Ryder v. Bateman

Decision Date03 October 1898
Citation93 F. 31
PartiesRYDER et al. v. BATEMAN et ux.
CourtU.S. District Court — Western District of Tennessee

L. T M. Canada, for plaintiffs.

Edgington & Edgington, for defendants.

HAMMOND J.

This is an application by the defendants, upon a sworn petition, to have the plaintiffs produce and file with the clerk for their inspection a certain deed mentioned by the plaintiffs in their bill as 'Exhibit D' thereto, or else have an order enlarging the time of the defendants to file their answer until a given time after the plaintiffs shall have filed the original of the said deed with the clerk for that purpose. The bill makes a copy of the original deed an exhibit to the bill, but it is stated in this petition that the plaintiff Iris C. Ryder has repeatedly refused to permit the defendants to see the original. The defendants say, in their sworn petition, 'that the said deed is a forgery and that no such deed was ever made by the said defendant Marie. ' Again, they say, 'Respondent Marie has no recollection or knowledge of the execution, signing, or acknowledgment of the document sued on, and, if the signature to the same should prove to be her genuine signature, then it was obtained by fraud. ' The defendants further say in their petition that the deed purports to have been acknowledged in Los Angeles county, Cal., before a notary public, and they believe that this acknowledgment is also a forgery, and do not believe that it is the genuine signature and seal of the notary public attached to said deed: and, if it be so attached, that it is a forgery. The defendants say also, in the petition, that they will not be enabled to answer the bill intelligently without an inspection of this paper, to the end 'that they shall have proper facilities to prepare the evidence for the defense of this case. ' And they ask to have all further proceedings stayed until they have secured an inspection of the original document. It also appears by the statements of counsel and by the record that the plaintiffs have moved for the appointment of a receiver for the considerable quantity of real estate involved in the controversy; and the defendants, before the hearing of the motion for a receiver, desire to file their answer to the bill, and this they cannot do until they have inspected the plaintiffs' exhibit. For this reason there has been considerable urgency about this application.
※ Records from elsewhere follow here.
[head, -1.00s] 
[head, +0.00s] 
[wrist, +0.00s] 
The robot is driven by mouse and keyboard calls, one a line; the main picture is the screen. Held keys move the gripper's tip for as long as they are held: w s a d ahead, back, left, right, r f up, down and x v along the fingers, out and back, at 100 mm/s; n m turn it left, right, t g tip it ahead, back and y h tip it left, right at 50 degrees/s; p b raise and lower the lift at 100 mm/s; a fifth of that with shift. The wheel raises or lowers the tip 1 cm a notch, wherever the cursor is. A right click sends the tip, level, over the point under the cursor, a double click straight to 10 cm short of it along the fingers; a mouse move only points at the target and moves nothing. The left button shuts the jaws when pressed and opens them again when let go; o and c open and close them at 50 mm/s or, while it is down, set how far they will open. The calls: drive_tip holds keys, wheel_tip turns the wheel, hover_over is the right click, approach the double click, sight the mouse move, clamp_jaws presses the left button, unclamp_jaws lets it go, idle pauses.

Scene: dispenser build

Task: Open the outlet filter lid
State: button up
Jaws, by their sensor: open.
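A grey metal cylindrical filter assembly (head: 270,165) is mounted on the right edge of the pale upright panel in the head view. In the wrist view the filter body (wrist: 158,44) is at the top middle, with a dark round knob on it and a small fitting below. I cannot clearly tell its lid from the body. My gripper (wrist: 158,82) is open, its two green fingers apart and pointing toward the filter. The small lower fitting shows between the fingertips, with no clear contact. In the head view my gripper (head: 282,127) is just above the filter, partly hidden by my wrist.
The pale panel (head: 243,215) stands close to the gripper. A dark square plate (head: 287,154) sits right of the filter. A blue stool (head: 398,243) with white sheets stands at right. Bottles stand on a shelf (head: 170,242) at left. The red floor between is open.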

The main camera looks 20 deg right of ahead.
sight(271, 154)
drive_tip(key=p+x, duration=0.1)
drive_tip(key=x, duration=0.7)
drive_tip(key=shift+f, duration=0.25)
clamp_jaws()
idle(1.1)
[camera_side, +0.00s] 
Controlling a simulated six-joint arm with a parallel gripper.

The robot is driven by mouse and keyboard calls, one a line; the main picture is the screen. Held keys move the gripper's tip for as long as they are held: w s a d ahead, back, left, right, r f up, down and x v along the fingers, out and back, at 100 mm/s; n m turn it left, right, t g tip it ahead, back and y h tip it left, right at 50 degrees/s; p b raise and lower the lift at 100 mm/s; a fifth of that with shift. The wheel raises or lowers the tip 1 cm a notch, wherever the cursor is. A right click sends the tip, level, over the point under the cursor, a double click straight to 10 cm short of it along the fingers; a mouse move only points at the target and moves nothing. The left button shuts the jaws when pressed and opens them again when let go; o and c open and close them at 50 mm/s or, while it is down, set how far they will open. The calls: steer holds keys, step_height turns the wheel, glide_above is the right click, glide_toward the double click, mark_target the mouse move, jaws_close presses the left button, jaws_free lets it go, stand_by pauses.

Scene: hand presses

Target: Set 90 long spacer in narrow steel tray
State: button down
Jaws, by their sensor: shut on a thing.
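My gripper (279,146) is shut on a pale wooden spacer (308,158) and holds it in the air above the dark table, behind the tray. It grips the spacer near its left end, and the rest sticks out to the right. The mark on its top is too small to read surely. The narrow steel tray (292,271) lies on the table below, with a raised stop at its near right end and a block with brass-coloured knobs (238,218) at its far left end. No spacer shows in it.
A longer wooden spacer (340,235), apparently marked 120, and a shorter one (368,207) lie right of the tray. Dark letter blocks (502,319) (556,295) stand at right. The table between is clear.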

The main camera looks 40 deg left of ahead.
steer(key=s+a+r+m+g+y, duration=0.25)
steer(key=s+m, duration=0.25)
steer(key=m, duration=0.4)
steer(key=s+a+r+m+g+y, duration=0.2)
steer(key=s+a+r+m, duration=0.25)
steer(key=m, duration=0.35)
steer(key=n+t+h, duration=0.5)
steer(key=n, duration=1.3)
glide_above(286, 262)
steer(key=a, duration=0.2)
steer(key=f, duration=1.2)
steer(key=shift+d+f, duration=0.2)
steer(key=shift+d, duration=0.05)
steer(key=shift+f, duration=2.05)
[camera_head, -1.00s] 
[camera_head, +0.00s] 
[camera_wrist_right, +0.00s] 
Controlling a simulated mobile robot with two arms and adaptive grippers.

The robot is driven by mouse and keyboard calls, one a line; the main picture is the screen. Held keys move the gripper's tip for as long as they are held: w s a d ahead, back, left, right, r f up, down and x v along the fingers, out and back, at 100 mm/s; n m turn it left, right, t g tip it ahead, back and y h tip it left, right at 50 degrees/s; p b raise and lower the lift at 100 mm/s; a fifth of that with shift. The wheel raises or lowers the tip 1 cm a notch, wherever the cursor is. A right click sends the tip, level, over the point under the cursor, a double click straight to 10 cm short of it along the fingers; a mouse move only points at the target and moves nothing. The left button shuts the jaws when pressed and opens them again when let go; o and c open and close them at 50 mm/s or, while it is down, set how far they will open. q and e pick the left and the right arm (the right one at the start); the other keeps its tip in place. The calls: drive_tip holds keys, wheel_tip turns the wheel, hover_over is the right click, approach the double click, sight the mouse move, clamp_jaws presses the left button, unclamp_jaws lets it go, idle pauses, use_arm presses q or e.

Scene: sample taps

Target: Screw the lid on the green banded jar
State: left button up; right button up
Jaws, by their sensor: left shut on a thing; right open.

The plaintiff Iris C. Ryder has filed an answer to this petition of the defendants, also sworn to, denying that the deed is a forgery and stating that on or before the hearing of this cause she will produce the paper, and establish its genuineness: that she has made a copy of the paper an exhibit to her bill; and states in the bill that on or before the hearing she will produce the paper, or a certified copy thereof, as legal evidence. She states that the petition is filed only for delay; that the defendants are totally insolvent, and are squandering the rents of the property; and that the defendant Louis Bateman is an unscrupulous man, not to be trusted with papers; and asks to have the motion for the receiver heard without further delay.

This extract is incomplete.